Church Divinity School of the Pacific receives $250,000 for solar panels

CDSP_Solar_Mockup_10.14.2015-page-001[Church Divinity School of the Pacific] CDSP’s plans for the largest solar installation of any seminary in the United States took a big step forward in January when the institution received an anonymous gift of $250,000 over five years toward the project’s $560,000 cost.

“At CDSP, we believe that moral accountability in our relationship to the environment is an essential component of quality theological education,” said the Very Rev. W. Mark Richardson, dean and president. “We strive to be good stewards of the resources we have been given, and with this generous lead gift for solar energy, we will be able to reduce CDSP’s carbon footprint and model sustainable living as a Christian community.”
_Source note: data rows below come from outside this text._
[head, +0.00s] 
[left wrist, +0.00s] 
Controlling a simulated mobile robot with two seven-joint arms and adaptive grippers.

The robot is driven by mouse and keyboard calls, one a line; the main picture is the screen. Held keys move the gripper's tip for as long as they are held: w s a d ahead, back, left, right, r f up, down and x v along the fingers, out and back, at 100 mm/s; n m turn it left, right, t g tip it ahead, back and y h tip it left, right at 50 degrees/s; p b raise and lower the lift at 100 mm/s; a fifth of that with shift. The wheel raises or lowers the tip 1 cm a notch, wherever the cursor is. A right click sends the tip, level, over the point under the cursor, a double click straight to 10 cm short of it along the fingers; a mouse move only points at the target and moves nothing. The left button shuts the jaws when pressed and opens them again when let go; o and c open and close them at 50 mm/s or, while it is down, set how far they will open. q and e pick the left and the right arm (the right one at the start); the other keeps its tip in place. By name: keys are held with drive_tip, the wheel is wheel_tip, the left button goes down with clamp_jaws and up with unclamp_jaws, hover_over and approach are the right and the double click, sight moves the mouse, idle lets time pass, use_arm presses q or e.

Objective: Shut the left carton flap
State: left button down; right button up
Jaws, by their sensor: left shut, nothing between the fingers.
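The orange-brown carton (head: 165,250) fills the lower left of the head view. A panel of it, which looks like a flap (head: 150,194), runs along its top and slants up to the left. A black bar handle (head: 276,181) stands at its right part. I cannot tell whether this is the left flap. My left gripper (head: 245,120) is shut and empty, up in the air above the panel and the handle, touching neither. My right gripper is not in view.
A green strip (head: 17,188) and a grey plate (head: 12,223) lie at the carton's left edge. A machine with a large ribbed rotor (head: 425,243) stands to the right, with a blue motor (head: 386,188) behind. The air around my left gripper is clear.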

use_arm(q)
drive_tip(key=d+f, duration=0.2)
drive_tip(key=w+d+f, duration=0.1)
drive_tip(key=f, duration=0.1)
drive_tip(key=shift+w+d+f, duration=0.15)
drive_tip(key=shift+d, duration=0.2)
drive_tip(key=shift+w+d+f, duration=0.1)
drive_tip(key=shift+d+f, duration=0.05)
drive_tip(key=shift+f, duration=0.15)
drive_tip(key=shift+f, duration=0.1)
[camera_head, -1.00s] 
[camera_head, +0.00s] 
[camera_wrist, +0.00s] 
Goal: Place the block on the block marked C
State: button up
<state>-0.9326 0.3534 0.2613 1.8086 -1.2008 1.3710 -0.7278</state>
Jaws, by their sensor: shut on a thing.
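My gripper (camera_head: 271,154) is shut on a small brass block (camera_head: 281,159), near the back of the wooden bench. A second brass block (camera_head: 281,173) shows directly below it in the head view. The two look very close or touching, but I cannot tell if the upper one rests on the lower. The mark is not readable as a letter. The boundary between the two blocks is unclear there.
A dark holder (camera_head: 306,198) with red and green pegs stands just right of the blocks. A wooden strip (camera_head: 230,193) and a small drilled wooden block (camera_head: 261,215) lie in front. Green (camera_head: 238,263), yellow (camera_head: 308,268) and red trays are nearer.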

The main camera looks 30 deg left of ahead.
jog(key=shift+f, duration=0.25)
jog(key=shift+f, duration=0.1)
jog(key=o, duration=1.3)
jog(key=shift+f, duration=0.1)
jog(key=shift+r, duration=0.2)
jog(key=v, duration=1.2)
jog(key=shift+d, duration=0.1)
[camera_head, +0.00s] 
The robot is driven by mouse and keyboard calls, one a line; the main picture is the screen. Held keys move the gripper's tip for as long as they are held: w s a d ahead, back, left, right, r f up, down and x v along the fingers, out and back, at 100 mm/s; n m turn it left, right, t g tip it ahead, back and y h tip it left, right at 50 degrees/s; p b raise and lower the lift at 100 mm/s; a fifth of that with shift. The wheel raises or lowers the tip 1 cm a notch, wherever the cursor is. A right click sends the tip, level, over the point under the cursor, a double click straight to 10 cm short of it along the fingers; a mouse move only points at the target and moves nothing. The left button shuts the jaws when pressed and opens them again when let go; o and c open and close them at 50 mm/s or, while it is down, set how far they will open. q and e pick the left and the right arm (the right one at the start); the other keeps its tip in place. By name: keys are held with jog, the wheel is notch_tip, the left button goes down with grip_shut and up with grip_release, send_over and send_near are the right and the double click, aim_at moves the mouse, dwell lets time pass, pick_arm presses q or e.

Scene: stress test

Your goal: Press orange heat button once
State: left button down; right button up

CDSP committed to reducing its global warming pollution by 50% by 2030 when it signed the Paris Pledge developed by Interfaith Power and Light, an anti-global warming advocacy network. The pledge was launched at the United Nations-sponsored Paris Climate Change Conference in December 2015, which Richardson attended as a representative of the Episcopal Church.

The planned installation of more than 400 solar panels on three buildings is a key part of the seminary’s plan to fulfill the Paris Pledge. The panels will be installed first of the roofs of Easton and Parsons Halls and later on the roof of Shires Hall.

“We are blessed with an active, supportive community of donors and alumni who share our vision of environmental sustainability as an integral part of theological education,” said Laurel Johnson, director of alumni affairs and major gifts officer at CDSP. “This generous lead gift makes that commitment tangible and provides alumni and friends with the opportunity to join this important movement to make CDSP more sustainable for generations to come.”

In January, CDSP’s solar panel plan was given a boost by the California Public Utilities Commission which voted to allow solar panel owners to sell the excess power they generate back to their utility at full retail rate. The practice, known as net metering, is seen by solar advocates as essential to making solar installations affordable because it allows solar users to get credit for the excess energy they generate in the daytime and draw on that credit during peak usage times when solar energy is not being generated.

The solar installation project is now being reviewed by the City of Berkeley, and CDSP hopes to begin work this spring.